8. The fuse system of claim 7 wherein the indicator is frangible material on the fuse terminal system which is removed when a serviceable fuse is connected to the fuse terminal system.

9. The fuse system of claim 7 further including:

a housing, at least partly enclosing the fuse terminal system, the housing having at least one aperture to permit passage of a portion of a serviceable fuse therethrough into the housing; and

wherein the indicator is frangible material extending across the at least one aperture, the frangible material being breakable upon passage of at least a portion of the serviceable fuse therethrough.

10. An electrical system, comprising:

an electrical circuit having at least one electrical component;

a non-serviceable fuse in electrical series with the at least one component; and

a fuse terminal system having first and second terminals for selectively connecting a serviceable fuse in electrical parallel with the non-serviceable fuse.

11. The system of claim 10 wherein the fuse terminal system is physically remote from the at least one electrical component.

12. The fuse system of claim 10 wherein both the electrical component and non-serviceable fuse are physically remote from the fuse terminal system.

13. The fuse system of claim 16 wherein the fuse system includes a housing and non-serviceable fuse is internal of the housing and the fuse terminal system is external of the housing.
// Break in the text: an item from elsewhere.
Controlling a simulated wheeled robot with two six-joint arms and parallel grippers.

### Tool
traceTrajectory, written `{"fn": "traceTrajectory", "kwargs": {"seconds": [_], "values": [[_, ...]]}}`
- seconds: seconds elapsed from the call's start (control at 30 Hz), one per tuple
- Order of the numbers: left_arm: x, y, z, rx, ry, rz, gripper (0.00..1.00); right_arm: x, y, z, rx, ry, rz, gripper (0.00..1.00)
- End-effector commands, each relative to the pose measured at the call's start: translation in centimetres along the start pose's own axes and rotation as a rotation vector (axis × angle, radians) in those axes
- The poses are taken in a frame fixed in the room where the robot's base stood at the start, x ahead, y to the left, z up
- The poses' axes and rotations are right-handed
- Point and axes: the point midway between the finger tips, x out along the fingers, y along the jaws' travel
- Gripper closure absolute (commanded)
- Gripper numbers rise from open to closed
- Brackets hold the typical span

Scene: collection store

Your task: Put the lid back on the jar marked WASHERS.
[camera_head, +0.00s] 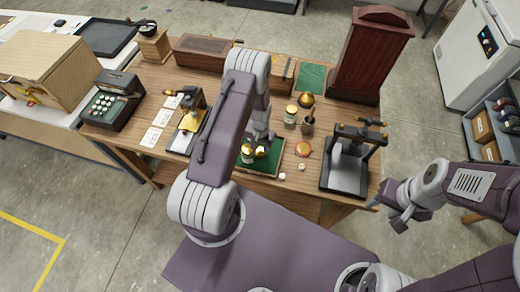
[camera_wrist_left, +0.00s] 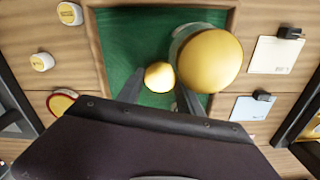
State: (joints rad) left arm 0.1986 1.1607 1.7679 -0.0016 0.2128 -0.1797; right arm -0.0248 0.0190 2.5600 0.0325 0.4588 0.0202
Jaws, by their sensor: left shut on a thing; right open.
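A green-lined wooden tray (camera_head: 273,160) lies on the table's front middle. In it stands a glass jar with a rounded gold top (camera_wrist_left: 209,60), also partly visible in the head view (camera_head: 247,153). My left gripper (camera_wrist_left: 159,84) is over the tray, beside that jar, shut on a small round gold thing (camera_wrist_left: 158,77). A pale jar with a yellow top (camera_head: 291,113) stands behind the tray. A red-rimmed disc, perhaps a lid (camera_head: 303,149), lies right of the tray. I cannot read WASHERS on any label. My right gripper (camera_head: 388,212) is open and empty, off the table's right front.
A gold dome (camera_head: 306,99) and dark cup (camera_head: 308,126) stand behind the disc. Two small white pieces (camera_head: 301,168) (camera_head: 282,176) lie at the front. A black-framed device (camera_head: 347,165) stands right; another (camera_head: 187,120) and pale cards (camera_head: 152,136) are left.

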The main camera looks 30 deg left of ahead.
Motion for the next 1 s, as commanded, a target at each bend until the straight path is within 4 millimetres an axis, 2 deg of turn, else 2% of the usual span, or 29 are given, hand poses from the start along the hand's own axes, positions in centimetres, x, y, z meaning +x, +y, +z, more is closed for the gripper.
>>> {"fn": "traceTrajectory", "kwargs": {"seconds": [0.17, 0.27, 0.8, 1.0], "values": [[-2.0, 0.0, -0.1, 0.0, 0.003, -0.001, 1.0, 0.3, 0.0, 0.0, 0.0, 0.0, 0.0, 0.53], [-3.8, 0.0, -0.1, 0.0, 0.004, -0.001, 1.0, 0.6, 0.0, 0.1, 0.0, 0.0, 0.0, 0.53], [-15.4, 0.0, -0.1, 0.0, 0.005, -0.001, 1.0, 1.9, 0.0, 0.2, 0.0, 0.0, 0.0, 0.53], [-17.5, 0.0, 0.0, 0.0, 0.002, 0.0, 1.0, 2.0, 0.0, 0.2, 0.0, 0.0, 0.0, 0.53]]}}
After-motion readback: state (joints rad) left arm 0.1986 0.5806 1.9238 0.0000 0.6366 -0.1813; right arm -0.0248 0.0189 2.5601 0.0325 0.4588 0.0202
14. A method of protecting an electrical component from an electrical current above a threshold level delivered by a power source, comprising:

connecting a non-serviceable fuse between the power source and the electrical component; and

providing first and second terminals such that an electrical connection made between the first and second terminals would create a current flow path parallel to the non-serviceable fuse.

15. The method of claim 14, further comprising the step of installing a serviceable fuse between the first and second terminals after the non-serviceable fuse blows.